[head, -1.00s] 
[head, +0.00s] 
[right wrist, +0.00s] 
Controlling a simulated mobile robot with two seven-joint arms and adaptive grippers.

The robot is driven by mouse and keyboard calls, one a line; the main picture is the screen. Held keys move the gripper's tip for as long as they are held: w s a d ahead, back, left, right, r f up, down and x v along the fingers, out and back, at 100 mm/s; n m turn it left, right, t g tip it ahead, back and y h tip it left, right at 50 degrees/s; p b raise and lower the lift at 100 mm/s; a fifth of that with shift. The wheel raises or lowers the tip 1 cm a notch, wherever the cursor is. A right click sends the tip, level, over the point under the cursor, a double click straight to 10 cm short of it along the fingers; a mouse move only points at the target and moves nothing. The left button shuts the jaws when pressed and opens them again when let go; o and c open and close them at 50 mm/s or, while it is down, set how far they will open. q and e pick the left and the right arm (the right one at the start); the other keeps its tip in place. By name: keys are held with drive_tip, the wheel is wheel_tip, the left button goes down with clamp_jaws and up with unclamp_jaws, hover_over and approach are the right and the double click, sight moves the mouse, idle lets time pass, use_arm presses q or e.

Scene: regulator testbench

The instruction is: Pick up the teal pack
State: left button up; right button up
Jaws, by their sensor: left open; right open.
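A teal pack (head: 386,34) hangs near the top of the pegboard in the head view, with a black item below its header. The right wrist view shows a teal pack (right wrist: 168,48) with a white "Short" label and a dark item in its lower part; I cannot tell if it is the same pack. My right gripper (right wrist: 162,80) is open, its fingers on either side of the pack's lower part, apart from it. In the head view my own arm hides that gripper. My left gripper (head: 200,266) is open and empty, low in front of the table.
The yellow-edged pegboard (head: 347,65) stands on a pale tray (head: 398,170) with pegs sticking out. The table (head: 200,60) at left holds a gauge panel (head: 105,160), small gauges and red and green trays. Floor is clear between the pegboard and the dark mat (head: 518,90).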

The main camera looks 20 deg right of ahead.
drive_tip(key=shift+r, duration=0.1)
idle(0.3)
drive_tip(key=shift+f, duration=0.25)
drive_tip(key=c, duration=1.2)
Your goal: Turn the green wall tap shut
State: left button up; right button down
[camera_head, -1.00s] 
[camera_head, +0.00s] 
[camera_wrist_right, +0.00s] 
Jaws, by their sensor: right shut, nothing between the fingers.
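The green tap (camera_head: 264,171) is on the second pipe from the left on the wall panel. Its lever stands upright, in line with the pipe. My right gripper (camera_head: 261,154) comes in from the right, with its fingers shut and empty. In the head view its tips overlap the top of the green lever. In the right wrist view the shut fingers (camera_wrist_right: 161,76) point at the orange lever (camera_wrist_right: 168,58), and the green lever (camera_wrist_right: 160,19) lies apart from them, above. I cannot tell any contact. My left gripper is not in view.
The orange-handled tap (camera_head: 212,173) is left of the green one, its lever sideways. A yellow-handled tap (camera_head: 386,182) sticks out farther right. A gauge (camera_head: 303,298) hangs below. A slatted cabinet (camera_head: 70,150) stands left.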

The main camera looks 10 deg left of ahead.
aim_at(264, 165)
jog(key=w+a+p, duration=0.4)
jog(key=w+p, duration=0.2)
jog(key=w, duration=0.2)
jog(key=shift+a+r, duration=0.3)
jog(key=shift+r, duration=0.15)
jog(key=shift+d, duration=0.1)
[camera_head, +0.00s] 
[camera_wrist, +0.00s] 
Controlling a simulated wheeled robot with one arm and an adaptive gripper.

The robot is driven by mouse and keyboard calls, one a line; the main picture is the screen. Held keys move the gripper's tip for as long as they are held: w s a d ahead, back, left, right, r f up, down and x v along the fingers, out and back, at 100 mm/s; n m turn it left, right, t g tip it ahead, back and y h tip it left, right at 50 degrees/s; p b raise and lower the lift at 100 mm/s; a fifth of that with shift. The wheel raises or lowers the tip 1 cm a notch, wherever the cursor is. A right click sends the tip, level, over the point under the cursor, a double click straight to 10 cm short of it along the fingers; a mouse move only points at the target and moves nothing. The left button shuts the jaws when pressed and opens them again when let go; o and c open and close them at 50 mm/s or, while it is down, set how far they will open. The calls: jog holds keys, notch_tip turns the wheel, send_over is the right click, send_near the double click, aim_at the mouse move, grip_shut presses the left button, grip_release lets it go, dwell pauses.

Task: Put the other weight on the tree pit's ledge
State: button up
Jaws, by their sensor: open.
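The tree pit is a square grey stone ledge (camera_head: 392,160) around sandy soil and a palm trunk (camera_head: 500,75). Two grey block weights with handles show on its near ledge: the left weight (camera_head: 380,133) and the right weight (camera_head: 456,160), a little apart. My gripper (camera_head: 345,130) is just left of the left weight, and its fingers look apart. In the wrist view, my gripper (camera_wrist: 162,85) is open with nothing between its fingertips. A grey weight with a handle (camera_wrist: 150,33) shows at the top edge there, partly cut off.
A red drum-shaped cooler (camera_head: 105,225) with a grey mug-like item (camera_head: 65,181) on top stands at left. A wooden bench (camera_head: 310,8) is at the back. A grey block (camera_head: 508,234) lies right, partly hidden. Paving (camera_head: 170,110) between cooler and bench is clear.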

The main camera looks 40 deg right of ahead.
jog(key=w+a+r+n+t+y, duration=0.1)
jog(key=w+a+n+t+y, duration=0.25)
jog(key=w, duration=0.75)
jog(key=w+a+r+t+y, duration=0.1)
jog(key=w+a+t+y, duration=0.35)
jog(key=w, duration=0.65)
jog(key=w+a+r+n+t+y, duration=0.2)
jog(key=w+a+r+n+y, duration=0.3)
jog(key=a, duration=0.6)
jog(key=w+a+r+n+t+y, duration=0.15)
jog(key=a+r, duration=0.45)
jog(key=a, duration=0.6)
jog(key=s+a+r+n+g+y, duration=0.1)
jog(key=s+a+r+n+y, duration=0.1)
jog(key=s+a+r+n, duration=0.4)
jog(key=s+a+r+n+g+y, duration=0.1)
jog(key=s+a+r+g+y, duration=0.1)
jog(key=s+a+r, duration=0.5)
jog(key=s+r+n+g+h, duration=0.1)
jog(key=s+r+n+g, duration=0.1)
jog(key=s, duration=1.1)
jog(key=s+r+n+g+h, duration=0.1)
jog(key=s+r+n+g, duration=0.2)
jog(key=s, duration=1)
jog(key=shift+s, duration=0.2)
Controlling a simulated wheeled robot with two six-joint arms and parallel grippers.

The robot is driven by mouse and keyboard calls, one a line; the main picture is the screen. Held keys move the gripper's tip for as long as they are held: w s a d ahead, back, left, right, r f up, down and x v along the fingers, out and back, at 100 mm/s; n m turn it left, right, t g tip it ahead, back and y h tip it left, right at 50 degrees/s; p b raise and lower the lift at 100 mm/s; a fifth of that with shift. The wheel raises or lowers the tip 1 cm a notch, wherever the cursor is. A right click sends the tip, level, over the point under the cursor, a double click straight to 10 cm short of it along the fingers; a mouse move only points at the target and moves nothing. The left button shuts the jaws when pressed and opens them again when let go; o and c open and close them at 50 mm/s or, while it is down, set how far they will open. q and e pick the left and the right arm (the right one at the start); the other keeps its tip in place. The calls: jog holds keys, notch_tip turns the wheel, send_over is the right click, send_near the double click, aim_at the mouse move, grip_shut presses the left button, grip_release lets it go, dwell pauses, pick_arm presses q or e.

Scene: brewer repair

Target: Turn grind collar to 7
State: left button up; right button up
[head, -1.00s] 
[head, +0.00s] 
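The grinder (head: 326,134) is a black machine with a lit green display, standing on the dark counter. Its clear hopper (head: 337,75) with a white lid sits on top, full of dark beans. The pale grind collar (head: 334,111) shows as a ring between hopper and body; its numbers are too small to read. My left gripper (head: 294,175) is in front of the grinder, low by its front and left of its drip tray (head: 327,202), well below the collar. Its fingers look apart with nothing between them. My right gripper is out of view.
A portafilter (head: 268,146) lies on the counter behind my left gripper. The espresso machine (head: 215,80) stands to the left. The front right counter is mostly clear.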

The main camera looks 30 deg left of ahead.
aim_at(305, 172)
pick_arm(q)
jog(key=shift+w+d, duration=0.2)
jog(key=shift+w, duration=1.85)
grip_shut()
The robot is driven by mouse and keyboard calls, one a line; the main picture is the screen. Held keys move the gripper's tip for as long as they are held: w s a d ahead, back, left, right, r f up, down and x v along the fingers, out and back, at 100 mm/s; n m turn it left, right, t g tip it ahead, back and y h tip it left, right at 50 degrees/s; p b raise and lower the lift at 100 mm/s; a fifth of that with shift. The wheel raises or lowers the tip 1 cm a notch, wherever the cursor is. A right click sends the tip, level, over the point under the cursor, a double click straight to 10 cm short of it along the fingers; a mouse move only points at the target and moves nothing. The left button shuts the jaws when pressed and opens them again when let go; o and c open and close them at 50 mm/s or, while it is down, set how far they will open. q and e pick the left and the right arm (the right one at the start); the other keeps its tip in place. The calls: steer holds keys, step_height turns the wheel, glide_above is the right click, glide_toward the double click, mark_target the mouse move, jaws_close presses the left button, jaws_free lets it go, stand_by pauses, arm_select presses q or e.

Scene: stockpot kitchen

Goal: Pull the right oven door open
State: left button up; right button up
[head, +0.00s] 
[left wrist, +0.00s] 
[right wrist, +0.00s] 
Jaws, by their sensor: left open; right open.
• • • •
- WHAT YOU HAVE TO DO
From the first line of the records above to the line that contains "Controlling a simulated mobile", quote each line exactly.

- FINAL RESULT
[head, -1.00s] 
[head, +0.00s] 
[right wrist, +0.00s] 
Controlling a simulated mobile robot with two seven-joint arms and adaptive grippers.

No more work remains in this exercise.